Game of Thrones, the hit HBO show that everyone has been talking about for years, is based on George R. R. Martin’s fantasy series A Song of Ice and Fire. Of the seven planned novels, five are currently published. It’s arguably the greatest fantasy series of the century so far. However, many readers stop after the first book, A GAME OF THRONES. I just want to let you know that this is a huge mistake.
A FEAST FOR CROWS and A DANCE WITH DRAGONS are books four and five of the series. They cover the same chronological time period. It was a risky move for Martin, but it works because half of the main characters in the series are in FEAST and half of them are in DANCE. That’s why I wanted to review both at once. Combined, they come in at approximately 1,800 pages, but don’t let that dissuade you. Each page is riveting and by the end you’ll be so obsessed with the characters, it won’t feel like enough.

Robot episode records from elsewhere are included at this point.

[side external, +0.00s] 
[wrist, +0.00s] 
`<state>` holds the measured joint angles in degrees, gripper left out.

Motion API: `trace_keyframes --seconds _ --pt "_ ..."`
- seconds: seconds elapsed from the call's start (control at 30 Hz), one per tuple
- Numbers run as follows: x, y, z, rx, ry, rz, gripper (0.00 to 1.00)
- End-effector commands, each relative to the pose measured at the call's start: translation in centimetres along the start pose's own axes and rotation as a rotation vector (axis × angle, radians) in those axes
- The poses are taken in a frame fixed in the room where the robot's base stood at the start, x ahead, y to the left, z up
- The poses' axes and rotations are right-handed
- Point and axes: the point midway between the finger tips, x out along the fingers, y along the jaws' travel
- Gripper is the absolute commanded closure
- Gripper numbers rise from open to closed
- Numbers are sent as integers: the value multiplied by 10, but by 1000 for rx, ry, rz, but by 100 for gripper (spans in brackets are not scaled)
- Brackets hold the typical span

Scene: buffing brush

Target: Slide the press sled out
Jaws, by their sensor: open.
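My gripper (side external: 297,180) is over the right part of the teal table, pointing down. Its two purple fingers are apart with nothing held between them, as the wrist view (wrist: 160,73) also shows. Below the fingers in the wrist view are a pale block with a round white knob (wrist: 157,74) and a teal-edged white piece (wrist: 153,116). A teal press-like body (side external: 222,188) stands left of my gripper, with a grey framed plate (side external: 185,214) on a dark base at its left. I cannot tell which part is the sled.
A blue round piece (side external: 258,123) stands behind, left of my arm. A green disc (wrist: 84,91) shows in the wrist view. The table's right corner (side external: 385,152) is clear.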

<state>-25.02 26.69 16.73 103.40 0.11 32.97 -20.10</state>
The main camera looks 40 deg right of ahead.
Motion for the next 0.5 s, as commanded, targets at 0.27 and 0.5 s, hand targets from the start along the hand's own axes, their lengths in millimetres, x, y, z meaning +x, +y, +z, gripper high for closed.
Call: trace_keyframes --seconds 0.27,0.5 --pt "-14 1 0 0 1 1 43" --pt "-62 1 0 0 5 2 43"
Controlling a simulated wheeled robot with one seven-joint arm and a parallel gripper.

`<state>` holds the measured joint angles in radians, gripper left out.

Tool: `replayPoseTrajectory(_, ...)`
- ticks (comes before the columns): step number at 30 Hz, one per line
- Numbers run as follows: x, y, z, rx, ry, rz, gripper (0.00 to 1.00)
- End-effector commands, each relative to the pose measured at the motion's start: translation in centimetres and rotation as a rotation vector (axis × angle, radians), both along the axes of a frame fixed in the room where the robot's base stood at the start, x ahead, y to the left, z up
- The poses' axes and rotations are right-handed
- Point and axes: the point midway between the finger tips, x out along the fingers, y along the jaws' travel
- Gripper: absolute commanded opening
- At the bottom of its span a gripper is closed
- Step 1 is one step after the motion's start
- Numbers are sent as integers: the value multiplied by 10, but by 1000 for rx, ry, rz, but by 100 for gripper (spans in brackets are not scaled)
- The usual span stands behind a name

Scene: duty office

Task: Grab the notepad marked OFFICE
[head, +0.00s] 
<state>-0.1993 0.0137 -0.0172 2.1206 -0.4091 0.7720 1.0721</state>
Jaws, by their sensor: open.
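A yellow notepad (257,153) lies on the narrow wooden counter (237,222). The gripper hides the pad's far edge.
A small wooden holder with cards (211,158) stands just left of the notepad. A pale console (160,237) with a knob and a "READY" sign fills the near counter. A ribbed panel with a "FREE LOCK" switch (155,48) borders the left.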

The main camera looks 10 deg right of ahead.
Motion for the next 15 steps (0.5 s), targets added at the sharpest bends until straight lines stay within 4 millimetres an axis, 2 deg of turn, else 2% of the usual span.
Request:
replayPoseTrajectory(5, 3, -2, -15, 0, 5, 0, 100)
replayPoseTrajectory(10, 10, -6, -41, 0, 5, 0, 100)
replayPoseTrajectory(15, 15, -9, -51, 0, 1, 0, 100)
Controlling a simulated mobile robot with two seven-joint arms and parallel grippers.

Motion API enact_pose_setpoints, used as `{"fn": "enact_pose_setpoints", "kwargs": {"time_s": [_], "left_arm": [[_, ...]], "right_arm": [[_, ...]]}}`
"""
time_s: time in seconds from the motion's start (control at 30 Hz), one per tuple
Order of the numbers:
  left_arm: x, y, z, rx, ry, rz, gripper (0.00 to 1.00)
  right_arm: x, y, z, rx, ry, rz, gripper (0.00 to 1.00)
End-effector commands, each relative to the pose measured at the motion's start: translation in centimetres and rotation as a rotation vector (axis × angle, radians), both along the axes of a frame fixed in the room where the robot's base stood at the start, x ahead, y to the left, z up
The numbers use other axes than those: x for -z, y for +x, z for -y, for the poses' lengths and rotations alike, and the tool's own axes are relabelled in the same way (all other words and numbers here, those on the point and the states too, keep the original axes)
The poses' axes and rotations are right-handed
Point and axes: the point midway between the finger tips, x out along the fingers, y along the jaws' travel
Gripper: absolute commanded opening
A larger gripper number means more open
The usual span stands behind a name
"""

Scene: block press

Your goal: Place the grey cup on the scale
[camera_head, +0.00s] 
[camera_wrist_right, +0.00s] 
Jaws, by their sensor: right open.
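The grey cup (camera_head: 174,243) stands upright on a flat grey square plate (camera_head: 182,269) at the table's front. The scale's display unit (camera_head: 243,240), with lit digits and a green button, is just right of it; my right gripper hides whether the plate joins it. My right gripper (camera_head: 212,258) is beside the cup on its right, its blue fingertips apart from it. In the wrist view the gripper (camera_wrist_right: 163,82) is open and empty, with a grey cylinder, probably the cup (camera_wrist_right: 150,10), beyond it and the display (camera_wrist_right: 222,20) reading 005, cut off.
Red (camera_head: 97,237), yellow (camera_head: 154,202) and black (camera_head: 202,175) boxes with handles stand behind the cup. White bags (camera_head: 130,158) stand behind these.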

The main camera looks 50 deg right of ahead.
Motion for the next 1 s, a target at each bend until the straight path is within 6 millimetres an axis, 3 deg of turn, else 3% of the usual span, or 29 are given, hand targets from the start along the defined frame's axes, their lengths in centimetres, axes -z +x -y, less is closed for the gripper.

The main strength of both books is what has caused readers to flock to the series for more than two decades now: his phenomenal characters. For example, FEAST features Sansa Stark, a fugitive princess coping with Littlefinger’s manipulation and sexual advances and a bastard identity while trying to escape capture. On the other hand, DANCE has Jon Snow, an actual bastard who is forced to battle inner demons and evil foes alike to defend the kingdom, and Davos Seaworth, a lowly smuggler raised high, who is struggling to obey his king at the cost of his moral compass. These story lines require intense character work to be pulled off, and these are just three examples. More than 20 characters have POV chapters between the two books.
Another reason I suggest continuing—or starting—this series is that Martin is constantly expanding his world. Characters who were barely mentioned in book one have become major players by the end of A DANCE WITH DRAGONS. This feels completely natural as it happens slowly. It was an interesting twist to introduce Theon and Davos in book two. It’s equally interesting to get the first Cersei chapter in A FEAST FOR CROWS after she has played the villain for the other three books in the series.
Perhaps this is all just beating a dead horse. After all, Game of Thrones is one of the most popular shows on TV today. However, show aside, Martin has written a series that is considered by many to be a modern masterpiece. While both formats have their pros and cons, many consider the books to be a more detailed and character-driven. That’s why I suggest dipping into Martin’s world. It is, after all, his original creation.
If you’ve never read A FEAST FOR CROWS and A DANCE WITH DRAGONS before, I strongly suggest reading them for the first time in the order they were published. As stated, it is one story split into two, and that’s how George R. R. Martin intended for them to be read. For second-time readers, I used this post to guide me on my combined read-through.